By Hannah Thompson-Weeman
Winter in agriculture means one thing: it’s meeting season (or “meating” in animal agriculture!). It’s just about the only time you can get a farmer to leave the fields and head to a conference room or exhibition hall to connect with their peers and see the latest and greatest technology heading to their industry.
Unfortunately, farmers aren’t the only ones looking for events to attend – animal rights activist groups are known to target agricultural fairs, exhibitions and conferences with protests. For example, a group of activists stormed the stage during an awards banquet at a veterinary conference last fall. Another group entered the show ring during a livestock show at the Royal Winter Fair in Canada shouting about animal liberation.
Whether you’re part of planning an event this winter or will be attending one, we all need to take steps to prevent activist activity and respond appropriately if anything does happen.
o If your event requires registration, keep a close eye as requests to register come in. If you don’t recognize a person or organization, do some searching online. Don’t be afraid to ask them to verify their connection to the industry or provide you with more details. If an activist tries to register, decline their request. The Animal Agriculture Alliance can help you with wording. Make sure whoever is managing the registration desk at the event knows your on-site registration policies and procedures and has guidance for how to handle someone who has no apparent connection to the industry trying to register.
o Proactively connect with local law enforcement (and facility security if appropriate) to discuss potential issues. Let them know that while you hope there are no problems, similar events have been targeted before. They can react more quickly and effectively if they have been warned about what might happen, and they may have recommendations for you.
o Have a plan in place for handling any disruptions. Think through who on the event planning team will handle which responsibilities. Prepare contact lists for anyone who needs to be notified or consulted.

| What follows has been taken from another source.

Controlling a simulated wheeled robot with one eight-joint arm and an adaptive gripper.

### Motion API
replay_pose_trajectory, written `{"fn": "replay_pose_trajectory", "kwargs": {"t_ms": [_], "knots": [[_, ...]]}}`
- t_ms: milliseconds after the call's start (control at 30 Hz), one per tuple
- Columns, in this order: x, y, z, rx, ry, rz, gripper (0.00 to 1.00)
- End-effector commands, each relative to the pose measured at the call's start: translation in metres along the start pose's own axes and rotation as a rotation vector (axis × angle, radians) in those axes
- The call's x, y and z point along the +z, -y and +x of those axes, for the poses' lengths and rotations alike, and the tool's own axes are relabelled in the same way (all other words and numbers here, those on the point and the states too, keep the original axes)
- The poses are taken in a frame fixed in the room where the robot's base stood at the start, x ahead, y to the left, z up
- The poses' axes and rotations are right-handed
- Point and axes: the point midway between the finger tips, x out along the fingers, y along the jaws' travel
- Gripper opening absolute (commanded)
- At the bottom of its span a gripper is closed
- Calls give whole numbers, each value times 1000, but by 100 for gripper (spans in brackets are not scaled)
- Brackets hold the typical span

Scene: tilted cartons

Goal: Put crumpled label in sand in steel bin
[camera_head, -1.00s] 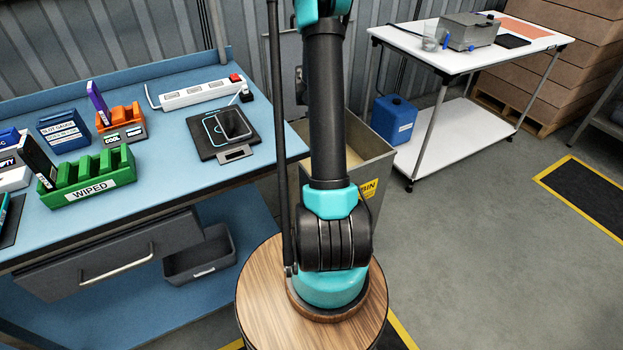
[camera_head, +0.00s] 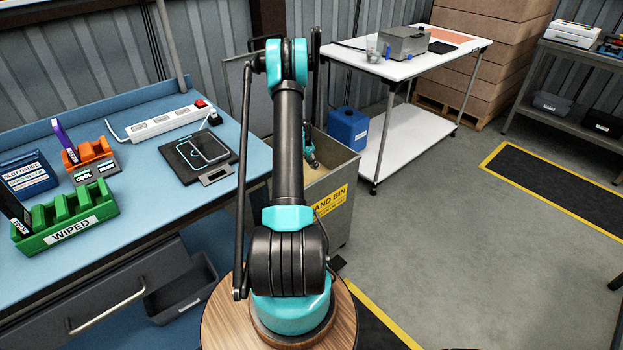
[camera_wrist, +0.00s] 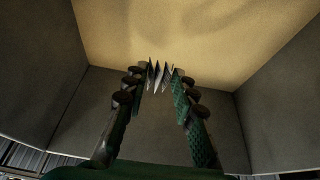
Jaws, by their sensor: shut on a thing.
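The steel bin (camera_head: 338,212) has a yellow sand-bin label on its front and stands behind and right of my arm. Pale sand (camera_wrist: 190,35) covers its floor in the wrist view. My gripper (camera_wrist: 157,76) points into the bin, between its grey walls, and its fingers are shut on the crumpled label (camera_wrist: 159,74). The label is a small, jagged, pale and dark piece between the fingertips, and it appears above the sand. In the head view, part of my gripper (camera_head: 311,160) shows inside the bin opening, and the label cannot be made out there.
The blue workbench (camera_head: 130,190) at left holds a green rack (camera_head: 66,222), a phone on a dark pad (camera_head: 203,150) and a power strip (camera_head: 160,122). A white table (camera_head: 410,62) stands behind, with a blue container (camera_head: 348,128) near it.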

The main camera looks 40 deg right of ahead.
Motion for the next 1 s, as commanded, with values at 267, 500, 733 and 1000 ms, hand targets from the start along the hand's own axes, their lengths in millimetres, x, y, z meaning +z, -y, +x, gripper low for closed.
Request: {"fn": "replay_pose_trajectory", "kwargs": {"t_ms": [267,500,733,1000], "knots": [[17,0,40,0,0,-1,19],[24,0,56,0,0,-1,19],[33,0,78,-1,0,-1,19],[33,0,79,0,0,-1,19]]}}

o Report any suspicious activity to event organizers immediately. This could include large groups of people gathering outside a venue, people carrying banners or other items (activists frequently carry flowers to symbolize a funeral). If protesters have entered a secure area or are disrupting an event, call the police.
o Do not give activists the attention that they seek. Their goal is to have conflict and confrontation, so do not give them the satisfaction of getting angry. Ignore any protests completely and let event organizers and law enforcement handle the issue.
o Do not engage with activists on event social media or on their social media channels. Every time you interact with their content, it helps get it more views.